INSTRUCTIONS FOR THE TASK: Set down the lines from the one containing "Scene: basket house" to the one containing "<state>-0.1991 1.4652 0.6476", both lines included, exactly as they stand and with no other lines.

SUPPLIED RECORDS:

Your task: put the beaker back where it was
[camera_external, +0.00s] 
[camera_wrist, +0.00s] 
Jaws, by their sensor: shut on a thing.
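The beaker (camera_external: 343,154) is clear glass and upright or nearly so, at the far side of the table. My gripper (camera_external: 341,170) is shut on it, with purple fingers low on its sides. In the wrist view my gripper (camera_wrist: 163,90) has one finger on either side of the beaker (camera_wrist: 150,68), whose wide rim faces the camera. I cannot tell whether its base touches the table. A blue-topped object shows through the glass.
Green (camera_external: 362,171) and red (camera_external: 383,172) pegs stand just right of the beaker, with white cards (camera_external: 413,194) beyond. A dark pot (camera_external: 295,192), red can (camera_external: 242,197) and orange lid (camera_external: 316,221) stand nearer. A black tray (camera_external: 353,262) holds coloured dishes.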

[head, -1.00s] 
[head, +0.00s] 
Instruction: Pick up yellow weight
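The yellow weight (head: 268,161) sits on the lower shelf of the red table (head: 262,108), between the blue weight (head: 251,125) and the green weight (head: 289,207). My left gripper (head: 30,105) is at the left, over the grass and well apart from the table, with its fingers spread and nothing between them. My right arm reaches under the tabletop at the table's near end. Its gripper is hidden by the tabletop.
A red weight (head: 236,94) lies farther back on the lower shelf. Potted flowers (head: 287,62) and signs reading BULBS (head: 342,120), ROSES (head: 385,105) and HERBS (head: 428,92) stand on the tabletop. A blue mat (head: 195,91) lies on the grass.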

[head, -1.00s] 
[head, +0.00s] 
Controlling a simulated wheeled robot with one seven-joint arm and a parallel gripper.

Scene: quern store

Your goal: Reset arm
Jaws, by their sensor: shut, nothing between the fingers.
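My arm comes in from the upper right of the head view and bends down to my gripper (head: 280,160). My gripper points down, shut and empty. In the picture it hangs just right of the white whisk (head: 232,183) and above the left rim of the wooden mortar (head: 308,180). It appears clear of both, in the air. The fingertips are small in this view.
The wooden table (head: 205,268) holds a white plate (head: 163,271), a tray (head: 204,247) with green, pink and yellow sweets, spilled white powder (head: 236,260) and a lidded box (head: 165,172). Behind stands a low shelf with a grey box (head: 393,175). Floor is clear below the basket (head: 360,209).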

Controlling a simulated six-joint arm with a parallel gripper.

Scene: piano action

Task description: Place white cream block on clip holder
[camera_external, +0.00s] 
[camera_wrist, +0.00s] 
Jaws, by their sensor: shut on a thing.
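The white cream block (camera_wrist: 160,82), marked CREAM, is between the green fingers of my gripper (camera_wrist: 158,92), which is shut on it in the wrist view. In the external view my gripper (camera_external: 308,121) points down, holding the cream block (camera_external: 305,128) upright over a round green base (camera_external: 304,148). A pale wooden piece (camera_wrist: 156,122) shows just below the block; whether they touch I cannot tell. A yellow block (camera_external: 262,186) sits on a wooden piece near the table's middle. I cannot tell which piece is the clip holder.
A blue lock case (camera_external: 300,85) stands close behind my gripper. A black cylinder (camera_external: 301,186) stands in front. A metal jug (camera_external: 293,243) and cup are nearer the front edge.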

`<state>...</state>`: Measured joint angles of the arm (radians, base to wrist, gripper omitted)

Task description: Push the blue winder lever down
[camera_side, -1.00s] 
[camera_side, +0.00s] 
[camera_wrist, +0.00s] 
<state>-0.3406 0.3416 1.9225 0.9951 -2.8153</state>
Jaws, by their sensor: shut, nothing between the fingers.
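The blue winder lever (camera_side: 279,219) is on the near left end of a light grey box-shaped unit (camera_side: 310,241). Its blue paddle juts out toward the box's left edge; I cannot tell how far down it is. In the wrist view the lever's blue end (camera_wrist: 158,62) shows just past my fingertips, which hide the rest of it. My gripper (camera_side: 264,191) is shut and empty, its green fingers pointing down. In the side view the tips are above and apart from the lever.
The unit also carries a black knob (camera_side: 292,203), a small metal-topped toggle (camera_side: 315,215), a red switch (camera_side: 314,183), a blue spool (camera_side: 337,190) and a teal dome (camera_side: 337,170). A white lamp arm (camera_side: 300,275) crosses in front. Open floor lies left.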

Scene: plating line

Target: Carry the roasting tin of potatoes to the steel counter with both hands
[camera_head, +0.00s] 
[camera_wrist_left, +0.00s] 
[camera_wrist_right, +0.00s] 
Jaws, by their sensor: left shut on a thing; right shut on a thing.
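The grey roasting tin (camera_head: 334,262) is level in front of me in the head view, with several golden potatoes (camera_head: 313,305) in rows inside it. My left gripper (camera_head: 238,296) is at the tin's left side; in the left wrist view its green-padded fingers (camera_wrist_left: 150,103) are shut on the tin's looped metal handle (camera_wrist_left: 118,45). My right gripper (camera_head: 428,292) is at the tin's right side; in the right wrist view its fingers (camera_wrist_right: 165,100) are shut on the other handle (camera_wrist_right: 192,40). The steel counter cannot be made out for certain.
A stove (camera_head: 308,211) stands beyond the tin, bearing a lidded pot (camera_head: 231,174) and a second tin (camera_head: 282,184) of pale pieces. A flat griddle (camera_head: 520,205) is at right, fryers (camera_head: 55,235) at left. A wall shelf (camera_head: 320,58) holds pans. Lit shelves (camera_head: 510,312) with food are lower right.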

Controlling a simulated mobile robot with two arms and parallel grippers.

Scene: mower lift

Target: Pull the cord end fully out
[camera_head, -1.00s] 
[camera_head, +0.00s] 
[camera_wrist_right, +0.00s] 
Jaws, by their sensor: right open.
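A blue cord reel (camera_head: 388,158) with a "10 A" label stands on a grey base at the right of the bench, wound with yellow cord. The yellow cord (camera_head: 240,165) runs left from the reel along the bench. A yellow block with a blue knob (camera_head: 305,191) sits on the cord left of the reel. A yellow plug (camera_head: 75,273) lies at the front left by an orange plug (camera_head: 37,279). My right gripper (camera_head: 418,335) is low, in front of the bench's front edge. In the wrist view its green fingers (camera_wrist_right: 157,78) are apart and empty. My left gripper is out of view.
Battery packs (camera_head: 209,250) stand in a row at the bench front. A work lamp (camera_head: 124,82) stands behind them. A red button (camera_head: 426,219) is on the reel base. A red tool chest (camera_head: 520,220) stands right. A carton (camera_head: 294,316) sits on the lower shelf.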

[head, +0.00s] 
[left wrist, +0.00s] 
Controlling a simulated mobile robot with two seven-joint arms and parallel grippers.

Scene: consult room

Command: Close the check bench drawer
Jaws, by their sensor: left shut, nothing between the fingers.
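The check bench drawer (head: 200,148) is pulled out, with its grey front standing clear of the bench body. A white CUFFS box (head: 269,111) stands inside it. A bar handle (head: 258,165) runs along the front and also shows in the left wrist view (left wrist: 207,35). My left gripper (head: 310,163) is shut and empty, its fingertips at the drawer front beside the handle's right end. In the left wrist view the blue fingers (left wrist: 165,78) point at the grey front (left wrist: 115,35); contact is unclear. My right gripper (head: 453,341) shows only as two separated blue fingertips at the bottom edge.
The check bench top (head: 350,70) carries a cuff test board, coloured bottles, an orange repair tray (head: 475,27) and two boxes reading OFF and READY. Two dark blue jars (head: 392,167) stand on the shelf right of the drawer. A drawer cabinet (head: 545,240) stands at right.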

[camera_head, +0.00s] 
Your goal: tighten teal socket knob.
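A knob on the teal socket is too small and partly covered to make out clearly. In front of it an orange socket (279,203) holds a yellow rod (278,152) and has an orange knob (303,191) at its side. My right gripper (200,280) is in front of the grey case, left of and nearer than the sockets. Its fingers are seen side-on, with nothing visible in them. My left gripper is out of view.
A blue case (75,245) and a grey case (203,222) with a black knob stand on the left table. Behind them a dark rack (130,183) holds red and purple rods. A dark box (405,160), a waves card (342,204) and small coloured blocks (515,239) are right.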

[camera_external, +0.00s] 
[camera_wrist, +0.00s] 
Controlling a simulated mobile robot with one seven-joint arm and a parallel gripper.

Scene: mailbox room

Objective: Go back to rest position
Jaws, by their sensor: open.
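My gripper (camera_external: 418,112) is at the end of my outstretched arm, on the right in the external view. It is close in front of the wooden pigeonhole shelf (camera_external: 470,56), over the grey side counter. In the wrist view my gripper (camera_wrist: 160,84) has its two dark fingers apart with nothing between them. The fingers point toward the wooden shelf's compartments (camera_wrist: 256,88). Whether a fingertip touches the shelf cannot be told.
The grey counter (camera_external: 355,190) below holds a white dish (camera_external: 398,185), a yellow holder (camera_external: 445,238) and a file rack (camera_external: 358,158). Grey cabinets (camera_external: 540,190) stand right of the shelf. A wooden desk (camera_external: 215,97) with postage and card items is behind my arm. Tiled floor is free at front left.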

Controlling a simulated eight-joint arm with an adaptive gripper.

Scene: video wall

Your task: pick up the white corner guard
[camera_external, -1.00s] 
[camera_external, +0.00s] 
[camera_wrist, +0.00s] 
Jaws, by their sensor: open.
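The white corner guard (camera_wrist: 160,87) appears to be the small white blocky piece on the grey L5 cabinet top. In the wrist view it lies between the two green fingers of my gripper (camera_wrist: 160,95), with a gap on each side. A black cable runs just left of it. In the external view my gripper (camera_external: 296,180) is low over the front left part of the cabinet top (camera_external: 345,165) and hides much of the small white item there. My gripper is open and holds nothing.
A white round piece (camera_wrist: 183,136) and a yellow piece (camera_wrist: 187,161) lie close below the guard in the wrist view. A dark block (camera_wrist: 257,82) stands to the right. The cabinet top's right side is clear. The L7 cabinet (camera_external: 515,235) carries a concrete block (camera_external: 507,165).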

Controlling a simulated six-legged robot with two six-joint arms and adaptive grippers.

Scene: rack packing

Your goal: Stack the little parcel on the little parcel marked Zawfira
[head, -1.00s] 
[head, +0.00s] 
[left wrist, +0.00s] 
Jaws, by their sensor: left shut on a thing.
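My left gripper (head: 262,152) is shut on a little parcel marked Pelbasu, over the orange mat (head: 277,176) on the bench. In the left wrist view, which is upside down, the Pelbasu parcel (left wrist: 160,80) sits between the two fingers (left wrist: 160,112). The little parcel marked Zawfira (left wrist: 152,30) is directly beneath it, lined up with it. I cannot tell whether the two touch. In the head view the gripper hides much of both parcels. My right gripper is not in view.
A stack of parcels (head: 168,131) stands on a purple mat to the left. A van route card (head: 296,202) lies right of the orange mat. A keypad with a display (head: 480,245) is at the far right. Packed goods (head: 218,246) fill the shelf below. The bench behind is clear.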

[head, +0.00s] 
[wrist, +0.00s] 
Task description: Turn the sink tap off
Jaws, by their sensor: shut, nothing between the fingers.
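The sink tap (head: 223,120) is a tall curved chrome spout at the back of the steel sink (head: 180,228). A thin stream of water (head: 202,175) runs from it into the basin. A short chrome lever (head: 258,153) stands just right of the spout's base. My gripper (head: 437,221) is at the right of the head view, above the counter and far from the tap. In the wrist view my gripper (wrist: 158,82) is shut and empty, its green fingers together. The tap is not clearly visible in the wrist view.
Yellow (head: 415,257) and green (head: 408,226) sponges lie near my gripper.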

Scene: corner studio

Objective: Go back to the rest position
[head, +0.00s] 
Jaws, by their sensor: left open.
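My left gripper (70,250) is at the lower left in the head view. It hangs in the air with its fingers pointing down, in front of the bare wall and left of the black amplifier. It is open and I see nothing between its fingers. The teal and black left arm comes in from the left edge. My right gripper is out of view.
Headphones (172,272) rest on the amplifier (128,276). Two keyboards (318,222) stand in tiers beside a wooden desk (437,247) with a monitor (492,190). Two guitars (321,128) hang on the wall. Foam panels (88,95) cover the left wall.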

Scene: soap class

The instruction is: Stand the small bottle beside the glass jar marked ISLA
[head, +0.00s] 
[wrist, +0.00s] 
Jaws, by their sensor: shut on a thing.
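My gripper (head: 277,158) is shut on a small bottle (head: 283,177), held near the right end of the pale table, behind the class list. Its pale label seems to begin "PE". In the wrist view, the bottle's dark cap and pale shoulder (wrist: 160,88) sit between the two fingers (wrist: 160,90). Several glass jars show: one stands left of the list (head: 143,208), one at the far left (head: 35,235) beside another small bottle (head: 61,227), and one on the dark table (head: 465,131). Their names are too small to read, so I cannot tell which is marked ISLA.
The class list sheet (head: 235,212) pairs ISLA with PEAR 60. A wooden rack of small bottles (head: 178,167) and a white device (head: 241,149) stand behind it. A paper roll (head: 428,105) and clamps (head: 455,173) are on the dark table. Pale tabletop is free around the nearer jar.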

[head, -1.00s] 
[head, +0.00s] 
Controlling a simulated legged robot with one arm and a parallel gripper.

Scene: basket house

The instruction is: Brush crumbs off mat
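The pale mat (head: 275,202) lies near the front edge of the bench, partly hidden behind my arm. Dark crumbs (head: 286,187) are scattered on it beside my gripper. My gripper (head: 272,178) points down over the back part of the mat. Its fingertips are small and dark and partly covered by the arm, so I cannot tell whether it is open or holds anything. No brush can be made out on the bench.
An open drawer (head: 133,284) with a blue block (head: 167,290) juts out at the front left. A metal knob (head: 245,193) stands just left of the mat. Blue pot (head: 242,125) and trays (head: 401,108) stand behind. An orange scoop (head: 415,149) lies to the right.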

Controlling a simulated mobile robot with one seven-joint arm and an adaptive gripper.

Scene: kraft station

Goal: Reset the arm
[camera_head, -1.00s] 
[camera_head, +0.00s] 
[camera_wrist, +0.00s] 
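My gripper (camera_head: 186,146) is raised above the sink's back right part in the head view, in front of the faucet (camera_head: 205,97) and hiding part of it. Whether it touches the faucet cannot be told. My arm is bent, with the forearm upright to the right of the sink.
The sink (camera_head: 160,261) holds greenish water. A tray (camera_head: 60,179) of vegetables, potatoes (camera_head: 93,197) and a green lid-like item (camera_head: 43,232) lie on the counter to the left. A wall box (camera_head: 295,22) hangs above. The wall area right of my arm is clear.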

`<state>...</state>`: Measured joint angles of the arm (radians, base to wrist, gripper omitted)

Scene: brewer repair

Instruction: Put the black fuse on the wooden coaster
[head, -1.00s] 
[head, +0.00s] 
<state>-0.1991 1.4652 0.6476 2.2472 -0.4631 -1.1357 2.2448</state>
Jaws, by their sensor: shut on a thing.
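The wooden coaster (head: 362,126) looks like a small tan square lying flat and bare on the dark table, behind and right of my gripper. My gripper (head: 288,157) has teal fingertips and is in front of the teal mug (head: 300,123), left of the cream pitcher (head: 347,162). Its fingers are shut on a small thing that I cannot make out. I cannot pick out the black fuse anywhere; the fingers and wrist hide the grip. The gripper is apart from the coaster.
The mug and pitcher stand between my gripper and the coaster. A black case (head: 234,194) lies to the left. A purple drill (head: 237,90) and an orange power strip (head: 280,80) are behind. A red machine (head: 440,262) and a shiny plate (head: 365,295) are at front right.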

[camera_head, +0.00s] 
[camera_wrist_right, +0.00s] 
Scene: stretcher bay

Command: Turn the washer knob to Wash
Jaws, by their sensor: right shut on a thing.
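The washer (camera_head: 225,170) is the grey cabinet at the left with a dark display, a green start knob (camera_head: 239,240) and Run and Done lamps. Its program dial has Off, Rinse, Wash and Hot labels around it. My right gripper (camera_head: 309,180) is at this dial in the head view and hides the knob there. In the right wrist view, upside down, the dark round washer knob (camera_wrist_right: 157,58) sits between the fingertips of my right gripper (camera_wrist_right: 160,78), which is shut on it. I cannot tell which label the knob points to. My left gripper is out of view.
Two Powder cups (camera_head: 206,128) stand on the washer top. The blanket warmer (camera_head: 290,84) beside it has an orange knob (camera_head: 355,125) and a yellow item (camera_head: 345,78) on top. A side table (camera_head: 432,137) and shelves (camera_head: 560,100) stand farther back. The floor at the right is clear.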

SOLUTION FOR THIS EXERCISE:
Scene: basket house

The instruction is: Brush crumbs off mat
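The pale mat (head: 275,202) lies near the front edge of the bench, partly hidden behind my arm. Dark crumbs (head: 286,187) are scattered on it beside my gripper. My gripper (head: 272,178) points down over the back part of the mat. Its fingertips are small and dark and partly covered by the arm, so I cannot tell whether it is open or holds anything. No brush can be made out on the bench.
An open drawer (head: 133,284) with a blue block (head: 167,290) juts out at the front left. A metal knob (head: 245,193) stands just left of the mat. Blue pot (head: 242,125) and trays (head: 401,108) stand behind. An orange scoop (head: 415,149) lies to the right.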

Controlling a simulated mobile robot with one seven-joint arm and an adaptive gripper.

Scene: kraft station

Goal: Reset the arm
[camera_head, -1.00s] 
[camera_head, +0.00s] 
[camera_wrist, +0.00s] 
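My gripper (camera_head: 186,146) is raised above the sink's back right part in the head view, in front of the faucet (camera_head: 205,97) and hiding part of it. Whether it touches the faucet cannot be told. My arm is bent, with the forearm upright to the right of the sink.
The sink (camera_head: 160,261) holds greenish water. A tray (camera_head: 60,179) of vegetables, potatoes (camera_head: 93,197) and a green lid-like item (camera_head: 43,232) lie on the counter to the left. A wall box (camera_head: 295,22) hangs above. The wall area right of my arm is clear.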

`<state>...</state>`: Measured joint angles of the arm (radians, base to wrist, gripper omitted)

Scene: brewer repair

Instruction: Put the black fuse on the wooden coaster
[head, -1.00s] 
[head, +0.00s] 
<state>-0.1991 1.4652 0.6476 2.2472 -0.4631 -1.1357 2.2448</state>

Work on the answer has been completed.